Besides 100 soldiers, radar to be deployed to 'strengthen surveillance'

TOKYO - Japan is sending 100 soldiers and radar to its westernmost outpost, a tropical island off Taiwan, in a deployment that risks angering China, with ties between Asia's biggest economies already hurt by a dispute over nearby islands they both claim.

Japanese Defence Minister Itsunori Onodera will break ground today for a military lookout station on Yonaguni, which is home to 1,500 people and just 150km from the disputed Japanese-held islands also claimed by China.

The mini-militarisation of Yonaguni - now defended by two police officers - is part of a long-standing plan to improve defence and surveillance in Japan's far-flung frontier.

Building the radar base on the island, which is much closer to China than to Japan's main islands, could extend Japanese monitoring to the Chinese mainland and track Chinese ships and aircraft circling the disputed crags, called the Senkaku by Japan and the Diaoyu by China.

"We decided to deploy a Ground Self-Defence Force unit on Yonaguni Island as a part of our effort to strengthen the surveillance over the south-western region," Mr Onodera said this week.

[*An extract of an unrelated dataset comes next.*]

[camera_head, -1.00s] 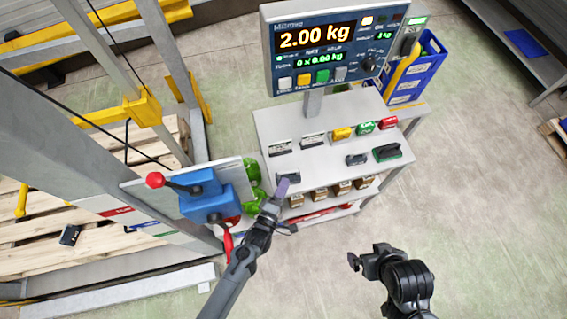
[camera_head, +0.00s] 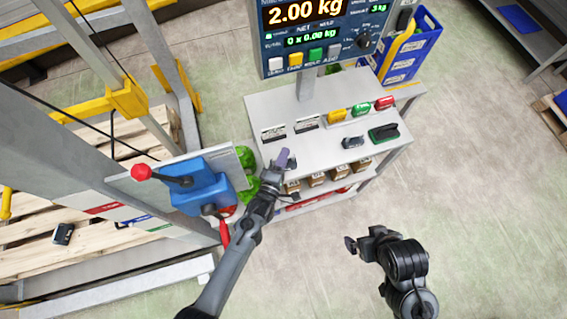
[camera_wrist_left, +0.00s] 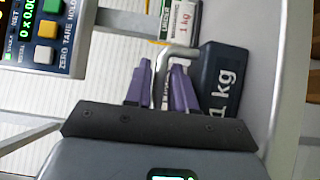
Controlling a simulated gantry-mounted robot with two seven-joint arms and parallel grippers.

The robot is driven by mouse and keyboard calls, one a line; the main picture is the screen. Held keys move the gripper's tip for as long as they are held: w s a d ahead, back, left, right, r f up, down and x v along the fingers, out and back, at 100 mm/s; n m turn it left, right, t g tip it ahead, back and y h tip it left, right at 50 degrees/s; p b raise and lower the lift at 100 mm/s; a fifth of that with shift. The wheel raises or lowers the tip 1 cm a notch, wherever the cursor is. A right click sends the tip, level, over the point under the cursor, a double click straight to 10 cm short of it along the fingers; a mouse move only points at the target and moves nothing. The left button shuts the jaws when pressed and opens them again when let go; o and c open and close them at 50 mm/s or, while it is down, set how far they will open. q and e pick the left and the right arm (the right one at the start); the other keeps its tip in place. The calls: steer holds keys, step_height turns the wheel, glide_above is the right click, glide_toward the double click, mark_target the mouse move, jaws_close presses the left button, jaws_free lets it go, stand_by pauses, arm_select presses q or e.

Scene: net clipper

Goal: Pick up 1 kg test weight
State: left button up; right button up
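The 1 kg test weight (camera_wrist_left: 222,82) is a dark block with white "1 kg" lettering and a bent silver handle (camera_wrist_left: 178,54). In the left wrist view it lies on the light bench top, right of my left gripper's purple fingers. My left gripper (camera_wrist_left: 161,88) is open, with the handle running between its two fingers; a small gap shows between them. In the head view my left gripper (camera_head: 287,160) is over the bench's front left part and largely hides the weight. My right gripper (camera_head: 350,245) is over the floor, away from the bench; its opening is unclear.
The bench (camera_head: 318,155) also holds a dark weight (camera_head: 353,142), a green-and-black one (camera_head: 384,132) and yellow, green and red items at the back. A scale display (camera_head: 318,35) stands behind. A blue lever box (camera_head: 203,188) is close left of my left arm.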

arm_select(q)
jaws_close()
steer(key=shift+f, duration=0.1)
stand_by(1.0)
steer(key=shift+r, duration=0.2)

"We are staunchly determined to protect Yonaguni Island, a part of the precious Japanese territory."

The 30 sq km backwater - known for strong rice liquor, cattle, sugar cane and scuba diving - may seem an unlikely place for Prime Minister Shinzo Abe to put boots on the ground.

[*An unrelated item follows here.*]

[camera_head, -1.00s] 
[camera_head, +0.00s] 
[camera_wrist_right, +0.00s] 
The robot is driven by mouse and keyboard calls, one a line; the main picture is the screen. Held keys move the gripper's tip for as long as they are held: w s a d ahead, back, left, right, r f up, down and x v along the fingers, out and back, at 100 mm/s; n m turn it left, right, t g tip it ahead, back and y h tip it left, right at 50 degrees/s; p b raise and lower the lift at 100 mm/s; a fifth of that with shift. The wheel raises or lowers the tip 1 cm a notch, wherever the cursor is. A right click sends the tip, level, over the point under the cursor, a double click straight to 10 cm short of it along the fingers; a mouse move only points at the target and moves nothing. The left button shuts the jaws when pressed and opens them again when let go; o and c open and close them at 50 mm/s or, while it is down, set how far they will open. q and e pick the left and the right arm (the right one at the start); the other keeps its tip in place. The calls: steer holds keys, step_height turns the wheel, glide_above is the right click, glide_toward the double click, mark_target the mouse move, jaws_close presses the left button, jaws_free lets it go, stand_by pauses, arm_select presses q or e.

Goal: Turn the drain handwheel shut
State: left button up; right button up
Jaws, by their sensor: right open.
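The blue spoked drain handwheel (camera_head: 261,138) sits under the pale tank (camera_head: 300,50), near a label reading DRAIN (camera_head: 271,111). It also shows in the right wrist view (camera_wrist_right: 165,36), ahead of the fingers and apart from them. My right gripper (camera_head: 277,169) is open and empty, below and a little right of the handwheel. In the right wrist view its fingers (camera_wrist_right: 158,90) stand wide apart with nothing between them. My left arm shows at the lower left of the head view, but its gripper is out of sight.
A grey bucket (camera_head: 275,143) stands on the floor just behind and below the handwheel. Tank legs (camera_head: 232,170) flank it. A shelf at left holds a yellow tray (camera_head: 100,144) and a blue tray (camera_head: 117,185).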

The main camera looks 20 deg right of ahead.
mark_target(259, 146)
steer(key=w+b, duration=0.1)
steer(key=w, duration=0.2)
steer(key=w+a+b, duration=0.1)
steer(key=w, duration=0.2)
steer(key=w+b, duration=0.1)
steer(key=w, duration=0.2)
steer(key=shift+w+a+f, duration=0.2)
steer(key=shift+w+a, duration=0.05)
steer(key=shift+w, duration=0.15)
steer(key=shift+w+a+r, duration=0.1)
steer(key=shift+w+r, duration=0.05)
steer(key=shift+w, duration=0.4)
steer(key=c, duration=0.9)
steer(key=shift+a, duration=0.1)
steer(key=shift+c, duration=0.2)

But Yonaguni marks the confluence of the Japanese defence establishment's concerns about the vulnerability of the country's thousands of islands and the perceived threat from China.

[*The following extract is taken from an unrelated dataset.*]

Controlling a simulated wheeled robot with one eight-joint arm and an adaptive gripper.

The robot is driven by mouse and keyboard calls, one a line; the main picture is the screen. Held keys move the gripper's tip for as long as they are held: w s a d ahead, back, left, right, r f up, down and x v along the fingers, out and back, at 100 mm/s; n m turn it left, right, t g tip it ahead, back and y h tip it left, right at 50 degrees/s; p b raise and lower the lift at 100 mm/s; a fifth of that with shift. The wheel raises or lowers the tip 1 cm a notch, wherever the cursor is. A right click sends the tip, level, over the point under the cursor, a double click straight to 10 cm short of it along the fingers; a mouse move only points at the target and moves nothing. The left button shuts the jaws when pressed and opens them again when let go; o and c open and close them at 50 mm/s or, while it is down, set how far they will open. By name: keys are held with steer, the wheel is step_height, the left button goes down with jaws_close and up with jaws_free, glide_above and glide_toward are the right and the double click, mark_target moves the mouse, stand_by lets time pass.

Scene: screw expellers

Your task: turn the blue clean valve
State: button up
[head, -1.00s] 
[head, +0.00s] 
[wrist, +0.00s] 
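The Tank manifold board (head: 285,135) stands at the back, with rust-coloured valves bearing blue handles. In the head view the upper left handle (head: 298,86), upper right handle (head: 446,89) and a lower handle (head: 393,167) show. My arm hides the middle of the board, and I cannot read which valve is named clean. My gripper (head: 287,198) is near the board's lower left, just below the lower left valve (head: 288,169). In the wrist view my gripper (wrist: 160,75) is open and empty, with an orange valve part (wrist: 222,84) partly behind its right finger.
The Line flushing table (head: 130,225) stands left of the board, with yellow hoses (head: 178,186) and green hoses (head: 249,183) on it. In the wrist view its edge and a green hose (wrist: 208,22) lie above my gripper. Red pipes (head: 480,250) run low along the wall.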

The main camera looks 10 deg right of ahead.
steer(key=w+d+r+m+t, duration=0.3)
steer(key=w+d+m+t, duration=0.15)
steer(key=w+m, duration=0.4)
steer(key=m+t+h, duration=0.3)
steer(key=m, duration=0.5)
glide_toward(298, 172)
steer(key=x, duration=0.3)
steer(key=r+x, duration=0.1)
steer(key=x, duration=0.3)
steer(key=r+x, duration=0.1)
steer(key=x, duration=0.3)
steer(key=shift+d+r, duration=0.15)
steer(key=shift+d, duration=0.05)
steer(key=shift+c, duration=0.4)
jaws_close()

The new base "should give Japan the ability to expand surveillance to near the Chinese mainland", said Dr Heigo Sato, a professor at Takushoku University and a former researcher at the defence ministry's National Institute for Defence Studies.

"It will allow early warning of missiles and supplement the monitoring of Chinese military movements."

Japan does not specify an enemy when discussing its strategy to defend its remote islands. But it makes no secret that it perceives China generally as a threat - a giant flexing its growing muscle and becoming an Asian military power to rival Japan's ally, the United States, in the region.

Japan, in National Defence Programme Guidelines issued in December, expressed "great concern" over China's rapid military build-up, opaque security goals, its "attempts to change the status quo by coercion" at sea and in the air, and such "dangerous activities" as last year's announcement of an air defence identification zone.

Yonaguni, at the western tip of Japan's 3,300km south-western island chain, is practically within sight of the disputed rocks that are the feared flashpoint of Japan's island strategy, which could draw the US into a fight.

Mr Onodera's ground-breaking ceremony comes four days before US President Barack Obama lands in Tokyo for a summit with Mr Abe, the first state visit by a US president in 18 years.

The people of Yonaguni, where Mr Abe wants to station 100 troops and perhaps as many family members within two years, have mixed feelings about their imminent role in facing off against China.

"Opinion is split down the middle," Mr Tetsuo Funamichi, the head of the island's branch of the Japan Agricultural Association, said by telephone.

"It's good for the economy if they come, but some people worry that we could be attacked in an emergency."